REQUIRED TASK: Your task is to copy the lines between the line containing "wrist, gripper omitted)" and the line containing "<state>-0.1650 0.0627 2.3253", counting both of those lines, and to emit nothing more.

GIVEN MATERIAL:

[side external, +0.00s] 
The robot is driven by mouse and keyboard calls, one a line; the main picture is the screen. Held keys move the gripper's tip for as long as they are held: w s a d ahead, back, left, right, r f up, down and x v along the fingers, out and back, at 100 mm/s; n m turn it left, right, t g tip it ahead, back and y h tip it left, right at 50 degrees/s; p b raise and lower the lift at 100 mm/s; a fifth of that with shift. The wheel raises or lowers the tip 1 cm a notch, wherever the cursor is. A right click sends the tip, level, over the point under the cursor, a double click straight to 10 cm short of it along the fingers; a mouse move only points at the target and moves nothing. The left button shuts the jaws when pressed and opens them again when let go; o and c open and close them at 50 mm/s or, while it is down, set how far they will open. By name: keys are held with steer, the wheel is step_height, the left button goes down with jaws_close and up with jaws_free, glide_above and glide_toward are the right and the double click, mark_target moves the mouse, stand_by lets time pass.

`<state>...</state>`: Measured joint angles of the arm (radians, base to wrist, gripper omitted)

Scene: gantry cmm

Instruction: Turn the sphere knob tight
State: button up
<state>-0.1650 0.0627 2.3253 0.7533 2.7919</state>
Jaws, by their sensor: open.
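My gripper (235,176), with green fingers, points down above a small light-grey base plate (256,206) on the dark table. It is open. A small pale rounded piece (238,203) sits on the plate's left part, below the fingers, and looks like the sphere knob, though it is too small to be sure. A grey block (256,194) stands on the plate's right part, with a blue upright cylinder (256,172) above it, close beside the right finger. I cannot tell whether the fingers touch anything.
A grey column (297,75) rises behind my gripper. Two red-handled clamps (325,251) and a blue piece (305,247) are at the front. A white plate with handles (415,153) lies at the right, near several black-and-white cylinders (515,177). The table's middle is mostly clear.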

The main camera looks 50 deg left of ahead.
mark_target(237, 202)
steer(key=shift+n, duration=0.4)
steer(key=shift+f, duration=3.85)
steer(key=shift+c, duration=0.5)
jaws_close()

TASK RESULT:
`<state>...</state>`: Measured joint angles of the arm (radians, base to wrist, gripper omitted)

Scene: gantry cmm

Instruction: Turn the sphere knob tight
State: button up
<state>-0.1650 0.0627 2.3253 0.7533 2.7919</state>

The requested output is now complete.